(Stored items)
------------------------------------------------------------

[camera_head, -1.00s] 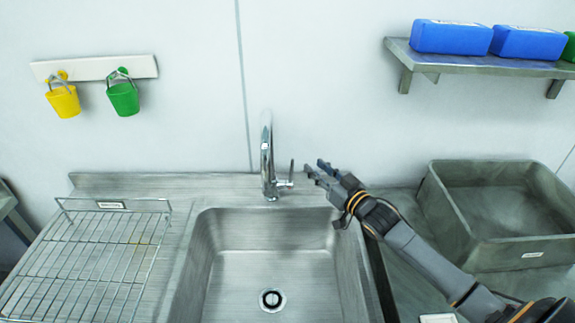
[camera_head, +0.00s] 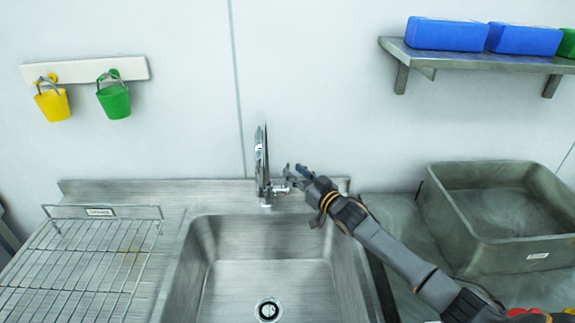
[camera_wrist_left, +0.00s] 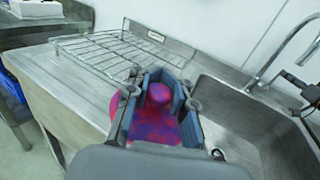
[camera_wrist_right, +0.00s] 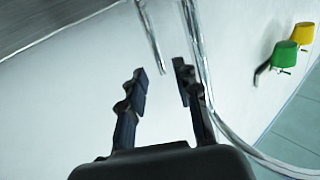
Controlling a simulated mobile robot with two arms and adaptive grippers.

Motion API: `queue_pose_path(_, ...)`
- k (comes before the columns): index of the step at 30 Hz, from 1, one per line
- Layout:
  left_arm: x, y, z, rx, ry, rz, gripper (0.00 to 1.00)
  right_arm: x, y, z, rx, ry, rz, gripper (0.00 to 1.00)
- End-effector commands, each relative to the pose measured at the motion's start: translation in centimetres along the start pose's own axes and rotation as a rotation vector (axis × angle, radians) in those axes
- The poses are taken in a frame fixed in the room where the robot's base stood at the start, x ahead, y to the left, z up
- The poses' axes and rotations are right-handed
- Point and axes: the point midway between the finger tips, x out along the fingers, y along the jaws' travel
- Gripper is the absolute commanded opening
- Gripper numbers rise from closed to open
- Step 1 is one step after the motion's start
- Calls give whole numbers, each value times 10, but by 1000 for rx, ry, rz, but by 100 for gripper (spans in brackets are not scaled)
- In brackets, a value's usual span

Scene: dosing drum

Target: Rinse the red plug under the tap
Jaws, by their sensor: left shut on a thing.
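The plug (camera_wrist_left: 160,122), pinkish red with purple-blue blotches, is between the fingers of my left gripper (camera_wrist_left: 158,98), which is shut on it. In the left wrist view it is beside the sink, near the drying rack; the left gripper is outside the head view. The chrome tap (camera_head: 262,165) stands behind the sink (camera_head: 265,262), with its lever on the right; no water shows. My right gripper (camera_head: 290,175) is right at the lever, its fingers apart. In the right wrist view its open fingers (camera_wrist_right: 160,85) have chrome tap parts beyond and between them; contact is unclear.
A wire rack (camera_head: 85,265) lies left of the sink. A grey tub (camera_head: 500,215) stands at the right. Yellow (camera_head: 52,104) and green (camera_head: 114,101) plugs hang on the wall at left. A shelf (camera_head: 470,55) with blue boxes is at upper right.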

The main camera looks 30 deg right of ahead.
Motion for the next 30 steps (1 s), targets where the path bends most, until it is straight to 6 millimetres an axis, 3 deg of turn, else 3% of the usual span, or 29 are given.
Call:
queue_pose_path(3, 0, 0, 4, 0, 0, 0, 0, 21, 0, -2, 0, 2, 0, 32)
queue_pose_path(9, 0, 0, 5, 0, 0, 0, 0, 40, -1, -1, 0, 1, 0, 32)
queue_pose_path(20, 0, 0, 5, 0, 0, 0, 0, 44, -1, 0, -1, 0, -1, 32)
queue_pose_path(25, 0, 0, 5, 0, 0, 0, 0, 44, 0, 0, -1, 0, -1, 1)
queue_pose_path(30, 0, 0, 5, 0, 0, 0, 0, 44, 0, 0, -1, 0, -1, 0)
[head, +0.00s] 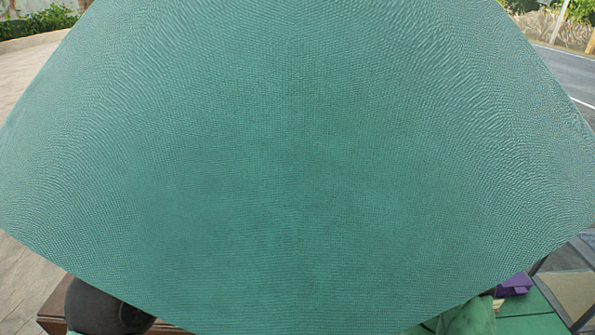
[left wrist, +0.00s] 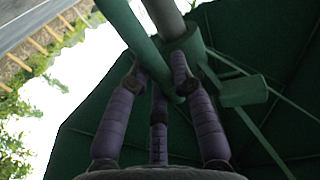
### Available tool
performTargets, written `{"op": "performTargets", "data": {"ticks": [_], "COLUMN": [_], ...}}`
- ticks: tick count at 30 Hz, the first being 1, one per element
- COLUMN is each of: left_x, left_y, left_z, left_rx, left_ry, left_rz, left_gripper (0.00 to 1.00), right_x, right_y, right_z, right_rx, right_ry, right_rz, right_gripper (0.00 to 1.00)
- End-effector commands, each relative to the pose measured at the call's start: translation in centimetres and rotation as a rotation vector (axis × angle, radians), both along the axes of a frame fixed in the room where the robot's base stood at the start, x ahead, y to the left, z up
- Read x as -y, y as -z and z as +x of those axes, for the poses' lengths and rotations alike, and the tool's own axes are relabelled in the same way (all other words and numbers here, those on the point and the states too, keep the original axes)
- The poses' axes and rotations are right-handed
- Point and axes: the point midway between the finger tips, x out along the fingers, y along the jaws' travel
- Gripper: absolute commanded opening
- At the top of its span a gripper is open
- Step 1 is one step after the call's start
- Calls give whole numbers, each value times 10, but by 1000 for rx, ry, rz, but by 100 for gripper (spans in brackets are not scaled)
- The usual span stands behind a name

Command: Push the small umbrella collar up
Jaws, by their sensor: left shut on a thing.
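A large green umbrella canopy (head: 300,170) fills most of the head view and hides what lies behind and under it. In the left wrist view the underside of the canopy (left wrist: 90,130) is dark green, with thin ribs. A grey pole (left wrist: 165,15) comes down into the small green umbrella collar (left wrist: 187,48). My left gripper (left wrist: 160,72) has purple fingers shut on the collar, their tips against its green parts. The exact contact is partly hidden by the green bars.
A thick green bar (left wrist: 128,25) and a green block (left wrist: 243,91) sit close to the collar. In the head view a small purple object (head: 513,285) shows at the lower right beside a green surface (head: 530,322). Paving (head: 25,75) lies left, a road (head: 570,80) right.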

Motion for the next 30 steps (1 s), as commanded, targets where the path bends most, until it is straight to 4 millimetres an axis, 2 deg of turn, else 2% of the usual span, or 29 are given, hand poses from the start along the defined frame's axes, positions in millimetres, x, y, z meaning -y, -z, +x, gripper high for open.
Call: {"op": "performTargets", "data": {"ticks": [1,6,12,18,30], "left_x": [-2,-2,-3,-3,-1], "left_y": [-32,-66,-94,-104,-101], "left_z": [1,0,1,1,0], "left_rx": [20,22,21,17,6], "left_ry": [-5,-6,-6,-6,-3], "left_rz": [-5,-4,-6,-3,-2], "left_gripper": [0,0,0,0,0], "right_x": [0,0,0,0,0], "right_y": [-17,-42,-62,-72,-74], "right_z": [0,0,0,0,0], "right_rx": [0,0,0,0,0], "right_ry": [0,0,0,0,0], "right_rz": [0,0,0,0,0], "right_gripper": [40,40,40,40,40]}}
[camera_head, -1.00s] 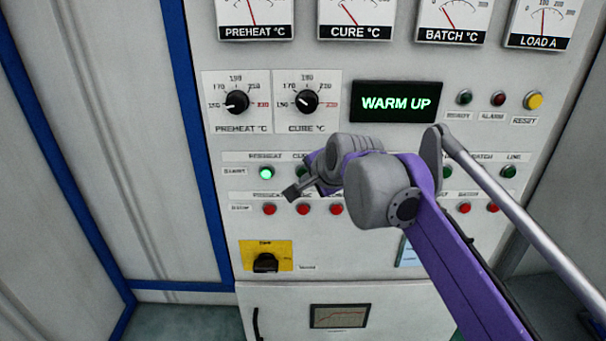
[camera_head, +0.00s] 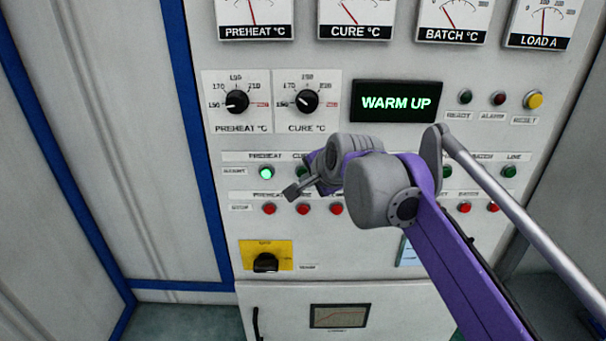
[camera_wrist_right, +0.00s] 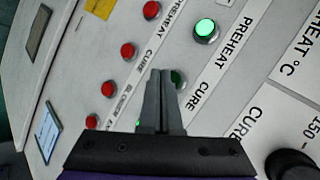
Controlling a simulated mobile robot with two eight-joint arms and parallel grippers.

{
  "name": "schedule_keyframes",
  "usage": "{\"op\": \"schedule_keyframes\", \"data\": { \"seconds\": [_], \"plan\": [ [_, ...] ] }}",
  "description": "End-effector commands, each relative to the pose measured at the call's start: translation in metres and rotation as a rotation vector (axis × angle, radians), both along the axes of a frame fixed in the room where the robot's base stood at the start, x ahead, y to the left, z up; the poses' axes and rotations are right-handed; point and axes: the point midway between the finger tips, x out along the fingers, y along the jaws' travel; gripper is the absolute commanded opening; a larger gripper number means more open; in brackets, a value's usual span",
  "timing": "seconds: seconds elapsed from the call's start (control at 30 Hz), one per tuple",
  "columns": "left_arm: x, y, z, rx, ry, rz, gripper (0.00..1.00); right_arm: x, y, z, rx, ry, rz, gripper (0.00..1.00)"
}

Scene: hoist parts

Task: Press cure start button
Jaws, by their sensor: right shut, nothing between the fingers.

------------------------------------------------------------

TASK INSTRUCTIONS:
Could you repeat all of the material exactly? Pictures should not be copied.

SOLVED EXERCISE:
[camera_head, -1.00s] 
[camera_head, +0.00s] 
[camera_wrist_left, +0.00s] 
[camera_wrist_right, +0.00s] 
Controlling a simulated mobile robot with two arms and adaptive grippers.

Motion API: `queue_pose_path(_, ...)`
- k (comes before the columns): index of the step at 30 Hz, from 1, one per line
- Layout:
  left_arm: x, y, z, rx, ry, rz, gripper (0.00 to 1.00)
  right_arm: x, y, z, rx, ry, rz, gripper (0.00 to 1.00)
- End-effector commands, each relative to the pose measured at the motion's start: translation in centimetres along the start pose's own axes and rotation as a rotation vector (axis × angle, radians) in those axes
- The poses are taken in a frame fixed in the room where the robot's base stood at the start, x ahead, y to the left, z up
- The poses' axes and rotations are right-handed
- Point and axes: the point midway between the finger tips, x out along the fingers, y along the jaws' travel
- Gripper is the absolute commanded opening
- Gripper numbers rise from closed to open
- Step 1 is one step after the motion's start
- Calls give whole numbers, each value times 10, but by 1000 for rx, ry, rz, but by 100 for gripper (spans in brackets are not scaled)
- In brackets, a value's usual span

Scene: dosing drum

Target: Rinse the red plug under the tap
Jaws, by their sensor: left shut on a thing.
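The plug (camera_wrist_left: 160,122), pinkish red with purple-blue blotches, is between the fingers of my left gripper (camera_wrist_left: 158,98), which is shut on it. In the left wrist view it is beside the sink, near the drying rack; the left gripper is outside the head view. The chrome tap (camera_head: 262,165) stands behind the sink (camera_head: 265,262), with its lever on the right; no water shows. My right gripper (camera_head: 290,175) is right at the lever, its fingers apart. In the right wrist view its open fingers (camera_wrist_right: 160,85) have chrome tap parts beyond and between them; contact is unclear.
A wire rack (camera_head: 85,265) lies left of the sink. A grey tub (camera_head: 500,215) stands at the right. Yellow (camera_head: 52,104) and green (camera_head: 114,101) plugs hang on the wall at left. A shelf (camera_head: 470,55) with blue boxes is at upper right.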

The main camera looks 30 deg right of ahead.
Motion for the next 30 steps (1 s), targets where the path bends most, until it is straight to 6 millimetres an axis, 3 deg of turn, else 3% of the usual span, or 29 are given.
Call:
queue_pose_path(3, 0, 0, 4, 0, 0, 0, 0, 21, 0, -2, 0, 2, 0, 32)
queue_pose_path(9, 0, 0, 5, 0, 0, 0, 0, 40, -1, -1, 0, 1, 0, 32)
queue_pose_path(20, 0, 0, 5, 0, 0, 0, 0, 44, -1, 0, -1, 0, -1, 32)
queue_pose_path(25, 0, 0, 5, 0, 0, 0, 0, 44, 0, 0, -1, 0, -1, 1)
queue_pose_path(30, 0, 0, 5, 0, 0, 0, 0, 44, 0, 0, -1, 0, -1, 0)
[head, +0.00s] 
[left wrist, +0.00s] 
### Available tool
performTargets, written `{"op": "performTargets", "data": {"ticks": [_], "COLUMN": [_], ...}}`
- ticks: tick count at 30 Hz, the first being 1, one per element
- COLUMN is each of: left_x, left_y, left_z, left_rx, left_ry, left_rz, left_gripper (0.00 to 1.00), right_x, right_y, right_z, right_rx, right_ry, right_rz, right_gripper (0.00 to 1.00)
- End-effector commands, each relative to the pose measured at the call's start: translation in centimetres and rotation as a rotation vector (axis × angle, radians), both along the axes of a frame fixed in the room where the robot's base stood at the start, x ahead, y to the left, z up
- Read x as -y, y as -z and z as +x of those axes, for the poses' lengths and rotations alike, and the tool's own axes are relabelled in the same way (all other words and numbers here, those on the point and the states too, keep the original axes)
- The poses' axes and rotations are right-handed
- Point and axes: the point midway between the finger tips, x out along the fingers, y along the jaws' travel
- Gripper: absolute commanded opening
- At the top of its span a gripper is open
- Step 1 is one step after the call's start
- Calls give whole numbers, each value times 10, but by 1000 for rx, ry, rz, but by 100 for gripper (spans in brackets are not scaled)
- The usual span stands behind a name

Command: Push the small umbrella collar up
Jaws, by their sensor: left shut on a thing.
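A large green umbrella canopy (head: 300,170) fills most of the head view and hides what lies behind and under it. In the left wrist view the underside of the canopy (left wrist: 90,130) is dark green, with thin ribs. A grey pole (left wrist: 165,15) comes down into the small green umbrella collar (left wrist: 187,48). My left gripper (left wrist: 160,72) has purple fingers shut on the collar, their tips against its green parts. The exact contact is partly hidden by the green bars.
A thick green bar (left wrist: 128,25) and a green block (left wrist: 243,91) sit close to the collar. In the head view a small purple object (head: 513,285) shows at the lower right beside a green surface (head: 530,322). Paving (head: 25,75) lies left, a road (head: 570,80) right.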

Motion for the next 30 steps (1 s), as commanded, targets where the path bends most, until it is straight to 4 millimetres an axis, 2 deg of turn, else 2% of the usual span, or 29 are given, hand poses from the start along the defined frame's axes, positions in millimetres, x, y, z meaning -y, -z, +x, gripper high for open.
Call: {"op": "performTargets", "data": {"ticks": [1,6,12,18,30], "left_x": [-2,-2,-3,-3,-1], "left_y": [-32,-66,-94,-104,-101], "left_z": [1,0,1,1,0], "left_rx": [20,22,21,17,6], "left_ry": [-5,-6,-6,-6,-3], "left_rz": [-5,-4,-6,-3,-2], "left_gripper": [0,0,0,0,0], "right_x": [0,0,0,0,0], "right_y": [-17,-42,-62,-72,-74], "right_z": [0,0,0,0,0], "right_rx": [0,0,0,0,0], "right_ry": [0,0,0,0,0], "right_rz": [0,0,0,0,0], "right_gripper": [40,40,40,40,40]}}
[camera_head, -1.00s] 
[camera_head, +0.00s] 
[camera_wrist_right, +0.00s] 
Controlling a simulated mobile robot with two eight-joint arms and parallel grippers.

{
  "name": "schedule_keyframes",
  "usage": "{\"op\": \"schedule_keyframes\", \"data\": { \"seconds\": [_], \"plan\": [ [_, ...] ] }}",
  "description": "End-effector commands, each relative to the pose measured at the call's start: translation in metres and rotation as a rotation vector (axis × angle, radians), both along the axes of a frame fixed in the room where the robot's base stood at the start, x ahead, y to the left, z up; the poses' axes and rotations are right-handed; point and axes: the point midway between the finger tips, x out along the fingers, y along the jaws' travel; gripper is the absolute commanded opening; a larger gripper number means more open; in brackets, a value's usual span",
  "timing": "seconds: seconds elapsed from the call's start (control at 30 Hz), one per tuple",
  "columns": "left_arm: x, y, z, rx, ry, rz, gripper (0.00..1.00); right_arm: x, y, z, rx, ry, rz, gripper (0.00..1.00)"
}

Scene: hoist parts

Task: Press cure start button
Jaws, by their sensor: right shut, nothing between the fingers.

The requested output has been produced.